REPRINTED WITH PERMISSION OF the Florida Jewish News
You check off the mental list: You’ve never been abusive. You remember anniversaries, birthdays. True, you never seem to get the right gift, but you’re head and shoulders above the poor sucker who forgot all together. You do your share of household chores. True, you don’t have the perfect answer for a crying child all the time, but your kids love you and you’re a good parent. You work hard for a living. You don’t have any vices at all, no cheating, smoking, drinking, drugging: Mr. Squeaky-Clean. You don’t even flirt with people in the elevator, for crying out loud. How squeaky-clean is that! So, what on Earth is bothering your wife? Why has she told me she’s so unhappy? Why? Why?
If You Don’t Know What You Did, Then That’s The Problem
The fact that you’re asking the question is a big clue as to what the problem is. I’ll bet you good money that your wife told you why in good, plain English a thousand times. And it did what things she says usually do: Went in one ear and out the other.
Statistics show that marriages in which a couple are “like two ships passing in the night” are a no-go. There’s got to be more than the absence of abuse or a bare-bones gesture on Mother’s Day and the like to make a marriage something someone would want to stay in. A marriage is not defined by the absence of problems; it should be defined by the presence of magic. And magic is easy. Ask any magician. It may look amazing—that’s the idea—but with some serious practice, it isn’t alchemy, after all.
The magic begins with being known.
Being known is what makes up true intimacy. In the Bible, when Adam “knew” Eve, it means just that: He really knew her.
Being In Synch Means Really “Getting” The Other
When you know someone, you know what to avoid saying because it will hurt. You know what will make your partner laugh—and what will make him cry.

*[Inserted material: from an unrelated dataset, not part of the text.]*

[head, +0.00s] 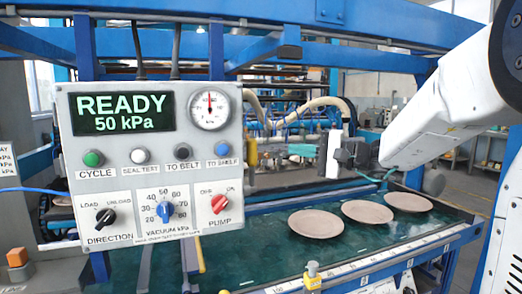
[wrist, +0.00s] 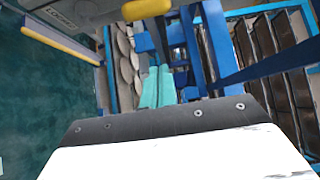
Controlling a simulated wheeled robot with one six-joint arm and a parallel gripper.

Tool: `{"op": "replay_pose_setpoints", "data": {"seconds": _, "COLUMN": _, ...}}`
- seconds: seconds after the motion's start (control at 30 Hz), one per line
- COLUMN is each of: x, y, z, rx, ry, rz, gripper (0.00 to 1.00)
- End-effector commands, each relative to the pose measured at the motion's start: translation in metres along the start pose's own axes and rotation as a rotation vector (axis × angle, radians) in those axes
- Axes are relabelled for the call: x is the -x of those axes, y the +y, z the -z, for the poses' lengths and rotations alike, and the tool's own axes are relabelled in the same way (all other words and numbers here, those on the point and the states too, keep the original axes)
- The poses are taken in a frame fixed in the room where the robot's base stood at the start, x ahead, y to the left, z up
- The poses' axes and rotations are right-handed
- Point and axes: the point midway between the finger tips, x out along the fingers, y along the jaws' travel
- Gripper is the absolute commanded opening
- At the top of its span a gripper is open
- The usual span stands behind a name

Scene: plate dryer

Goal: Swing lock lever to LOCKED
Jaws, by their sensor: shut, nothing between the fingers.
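In the wrist view, a grey plate with a tilted label (wrist: 62,18) that seems to read LOCKED is at the top left. A yellow bar (wrist: 55,45) lies beside that label, and a yellow-ended grip (wrist: 146,9) shows at the top edge. I cannot tell which of these is the lock lever. My gripper (wrist: 156,87) has its teal fingers together, with nothing between them. The fingers point below the yellow-ended grip and appear apart from it. In the head view, my arm reaches in from the right and its dark wrist end is right of the control panel.
The control panel (head: 150,150) stands at the left, showing READY 50 kPa. Several pinkish plates, one at the front (head: 316,223), lie on the green belt (head: 270,245). Blue frame beams (head: 370,60) cross above. Dark racks (wrist: 270,60) fill the right of the wrist view.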

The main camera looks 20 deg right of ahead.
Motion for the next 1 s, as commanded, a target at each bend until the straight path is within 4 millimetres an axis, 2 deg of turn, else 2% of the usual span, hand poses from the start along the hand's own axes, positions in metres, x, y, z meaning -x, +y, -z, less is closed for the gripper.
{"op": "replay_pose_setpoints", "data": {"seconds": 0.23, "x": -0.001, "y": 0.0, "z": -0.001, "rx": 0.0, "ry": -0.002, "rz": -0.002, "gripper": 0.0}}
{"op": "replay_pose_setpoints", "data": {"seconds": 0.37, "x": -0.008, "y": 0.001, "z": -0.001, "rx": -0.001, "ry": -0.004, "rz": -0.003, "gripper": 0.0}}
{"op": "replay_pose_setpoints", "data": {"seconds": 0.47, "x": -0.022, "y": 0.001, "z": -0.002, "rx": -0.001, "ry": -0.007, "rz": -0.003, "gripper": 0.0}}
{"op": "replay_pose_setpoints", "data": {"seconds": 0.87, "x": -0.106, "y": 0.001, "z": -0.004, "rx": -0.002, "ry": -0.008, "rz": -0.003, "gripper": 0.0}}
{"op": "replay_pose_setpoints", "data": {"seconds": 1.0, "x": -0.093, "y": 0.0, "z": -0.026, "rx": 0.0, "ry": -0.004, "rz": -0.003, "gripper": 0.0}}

You know what is important to her—and what is irrelevant. You know his favorite treats—and the things he hates. You know his favorite people, too—and the ones that are, ahem, opposite to that.
But here’s the nifty part, the part that goes over the top and makes merely “knowing,” old hat: The couple for which there’s magic goes beyond knowing. That couple is in synch. They “get” each other.

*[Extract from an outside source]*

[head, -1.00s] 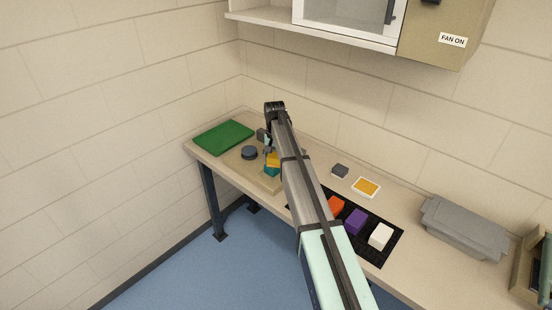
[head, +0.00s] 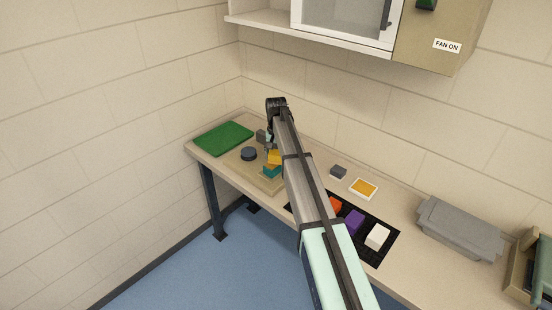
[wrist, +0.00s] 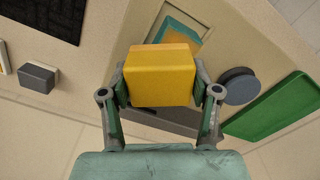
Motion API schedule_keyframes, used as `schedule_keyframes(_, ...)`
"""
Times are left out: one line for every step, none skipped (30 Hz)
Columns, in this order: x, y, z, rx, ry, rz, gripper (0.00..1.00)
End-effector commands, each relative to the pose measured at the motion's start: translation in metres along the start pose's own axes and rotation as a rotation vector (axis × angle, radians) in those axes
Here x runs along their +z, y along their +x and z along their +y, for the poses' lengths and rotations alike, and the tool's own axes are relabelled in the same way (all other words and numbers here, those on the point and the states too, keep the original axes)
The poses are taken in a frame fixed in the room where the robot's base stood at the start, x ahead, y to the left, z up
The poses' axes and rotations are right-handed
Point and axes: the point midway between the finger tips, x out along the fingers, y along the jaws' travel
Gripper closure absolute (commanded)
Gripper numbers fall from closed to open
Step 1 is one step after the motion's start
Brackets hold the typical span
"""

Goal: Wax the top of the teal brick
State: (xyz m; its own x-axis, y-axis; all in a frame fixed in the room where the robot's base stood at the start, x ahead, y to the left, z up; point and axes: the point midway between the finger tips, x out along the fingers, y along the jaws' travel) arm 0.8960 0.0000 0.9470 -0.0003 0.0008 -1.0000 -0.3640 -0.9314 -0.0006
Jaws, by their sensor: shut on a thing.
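My gripper (wrist: 160,88) is shut on a yellow block (wrist: 161,75), which also shows in the head view (head: 274,157). The teal brick (head: 271,172) sits on a beige board (head: 268,187), just below the yellow block in the head view. In the wrist view the teal brick (wrist: 196,37) lies beyond the yellow block, partly hidden by it. A yellow-tan area shows on its upper face. A small gap seems to separate block and brick, but the exact distance cannot be told. My arm hides part of the board in the head view.
A dark round disc (head: 249,153) and a green mat (head: 223,138) lie to the left. A black mat (head: 378,254) carries orange (head: 335,205), purple (head: 354,222) and white (head: 377,236) blocks. A yellow-topped pad (head: 364,189) and small grey block (head: 338,172) sit behind.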

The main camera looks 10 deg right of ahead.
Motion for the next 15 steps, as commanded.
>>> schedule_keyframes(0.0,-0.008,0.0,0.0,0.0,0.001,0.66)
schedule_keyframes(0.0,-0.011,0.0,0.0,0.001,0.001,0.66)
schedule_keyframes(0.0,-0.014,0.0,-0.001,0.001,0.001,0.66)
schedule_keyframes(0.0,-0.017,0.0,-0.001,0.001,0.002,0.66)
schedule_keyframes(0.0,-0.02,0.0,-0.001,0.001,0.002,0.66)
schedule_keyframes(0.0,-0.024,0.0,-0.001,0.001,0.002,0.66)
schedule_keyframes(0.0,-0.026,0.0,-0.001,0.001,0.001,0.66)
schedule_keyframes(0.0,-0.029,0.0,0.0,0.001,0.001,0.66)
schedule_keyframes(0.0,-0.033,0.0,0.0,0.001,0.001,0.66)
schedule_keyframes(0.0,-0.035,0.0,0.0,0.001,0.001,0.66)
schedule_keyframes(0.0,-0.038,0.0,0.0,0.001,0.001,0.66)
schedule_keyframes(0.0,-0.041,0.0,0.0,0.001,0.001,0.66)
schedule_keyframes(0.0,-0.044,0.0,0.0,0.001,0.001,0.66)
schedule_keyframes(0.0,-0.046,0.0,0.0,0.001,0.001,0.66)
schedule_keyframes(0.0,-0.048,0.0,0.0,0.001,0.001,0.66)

Being in synch means you don’t just know what your spouse likes; it means that, with impeccable timing, you produce what she likes at just the right moment—and avoid like the plague what she doesn’t like at any moment. It’s a combination of knowing and letting your partner know you know. It’s a combination of knowing and timing. The in-synch partner turns to make eye contact at the exact moment you were thinking of sharing something you were both experiencing. The in-synch partner knows, beyond the shadow of a doubt, that you do not want anything more than your cup of coffee and your muffin first thing in the morning—and would not consider bothering you with an offer of scrambled eggs.
The in-synch partner knows that you do not believe in being even one minute late to the office—and therefore won’t detain you on the way out. The in-synch partner knows that you can’t stand foul language, ever—and therefore won’t repeat it, laughing, and wondering why you’re not laughing too. The in-synch partner knows you do not, emphatically, want to hear a particular joke you’ve heard too many times in your short life—and won’t re-tell it. The in synch partner knows what’s missing from the fridge and restocks it without being asked. The in-synch partner knows your routines and doesn’t act like he just landed from Mars when he finds you in the middle of one.

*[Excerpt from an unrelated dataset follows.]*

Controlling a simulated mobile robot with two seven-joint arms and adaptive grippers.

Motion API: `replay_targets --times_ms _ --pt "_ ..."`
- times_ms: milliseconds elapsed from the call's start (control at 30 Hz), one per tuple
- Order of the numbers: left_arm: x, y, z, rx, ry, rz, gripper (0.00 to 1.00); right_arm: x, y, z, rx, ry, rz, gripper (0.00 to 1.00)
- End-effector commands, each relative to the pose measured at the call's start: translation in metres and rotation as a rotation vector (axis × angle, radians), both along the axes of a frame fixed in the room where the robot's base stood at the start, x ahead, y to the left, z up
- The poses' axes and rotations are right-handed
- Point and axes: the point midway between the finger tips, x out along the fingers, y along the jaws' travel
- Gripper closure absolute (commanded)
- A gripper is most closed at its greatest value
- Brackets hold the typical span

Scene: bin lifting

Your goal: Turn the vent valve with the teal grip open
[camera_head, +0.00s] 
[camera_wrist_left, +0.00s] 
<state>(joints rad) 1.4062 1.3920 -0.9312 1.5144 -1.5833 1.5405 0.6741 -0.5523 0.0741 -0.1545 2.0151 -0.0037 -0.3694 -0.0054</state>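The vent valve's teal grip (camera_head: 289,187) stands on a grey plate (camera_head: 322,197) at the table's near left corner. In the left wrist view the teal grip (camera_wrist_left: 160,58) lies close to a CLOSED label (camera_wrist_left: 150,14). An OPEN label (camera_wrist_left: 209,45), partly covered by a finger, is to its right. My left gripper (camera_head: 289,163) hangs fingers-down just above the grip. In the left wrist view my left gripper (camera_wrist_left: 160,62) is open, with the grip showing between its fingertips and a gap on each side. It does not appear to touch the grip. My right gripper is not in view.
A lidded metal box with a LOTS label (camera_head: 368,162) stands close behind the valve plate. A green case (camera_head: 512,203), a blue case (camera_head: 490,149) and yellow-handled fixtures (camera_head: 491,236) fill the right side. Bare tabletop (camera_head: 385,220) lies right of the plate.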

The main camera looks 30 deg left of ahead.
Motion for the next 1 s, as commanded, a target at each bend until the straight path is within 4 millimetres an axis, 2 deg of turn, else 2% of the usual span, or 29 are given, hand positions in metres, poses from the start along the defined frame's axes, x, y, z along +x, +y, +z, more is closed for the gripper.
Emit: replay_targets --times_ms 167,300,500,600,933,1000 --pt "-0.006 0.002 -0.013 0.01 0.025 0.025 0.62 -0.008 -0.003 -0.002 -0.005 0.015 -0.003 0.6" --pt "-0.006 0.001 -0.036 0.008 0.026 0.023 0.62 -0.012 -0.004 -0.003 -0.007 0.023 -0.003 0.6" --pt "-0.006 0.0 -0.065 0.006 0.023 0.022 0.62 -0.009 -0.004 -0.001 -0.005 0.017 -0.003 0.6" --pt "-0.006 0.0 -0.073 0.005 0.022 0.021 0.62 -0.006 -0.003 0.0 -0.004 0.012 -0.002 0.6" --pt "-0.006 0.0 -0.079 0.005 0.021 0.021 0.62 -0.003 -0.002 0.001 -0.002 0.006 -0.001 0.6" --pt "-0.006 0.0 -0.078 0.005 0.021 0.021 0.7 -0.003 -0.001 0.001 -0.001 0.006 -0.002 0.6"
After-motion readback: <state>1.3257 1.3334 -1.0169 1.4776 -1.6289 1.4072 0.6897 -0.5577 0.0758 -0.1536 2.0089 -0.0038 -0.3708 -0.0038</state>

Best, and most important of all, the in-synch partner’s partner—that’s you—is in synch too. That’s magic. That’s intimacy. Here’s the funny part: I actually know couples just like that. Remember, magic isn’t magic, just skill and practice.
Hello again, Dr Deb,
As you can see, I am doing a “Dr Debb marathon”, reading your posts make me feel good, and somewhere you said that when I do not feel good I should do something to feel better, and today for me it is not taking a bath or calling a friend for 2 hours… It is reading you and getting hope that I am not rotten to the core or that my situation has some hope…
And this last post make me so sad because I never met somebody who wanted to know me at this level…So i wonder if it is over for me… the magic…
Happy New year Dr Debb and thank you for your teaching…
When you say you never met somebody who wanted to know you at this level, what that means to me is that the people in your life didn’t have that CAPACITY to reach out as they should. This is not something that people are born with; it has to be taught. If parents are absorbed in their own problems, they don’t reach out so how will their child learn to do so? Your husband’s inability to reach out to you means HE is the one lacking a skill. It does NOT mean that there is something about you that is somehow flawed. Now, the fact that he is lacking a skill means that your reaction to him should be once of compassion that he didn’t have that opportunity growing up. It is okay now for YOU to attempt to reach out to HIM, providing at the moment you are getting along, i.e., being civil. If you have been civil for the last 24 hours, then why not start the process yourself? Often, it is we women who must initiate because we are more connected by nature than men, even those of us who are by nature shy.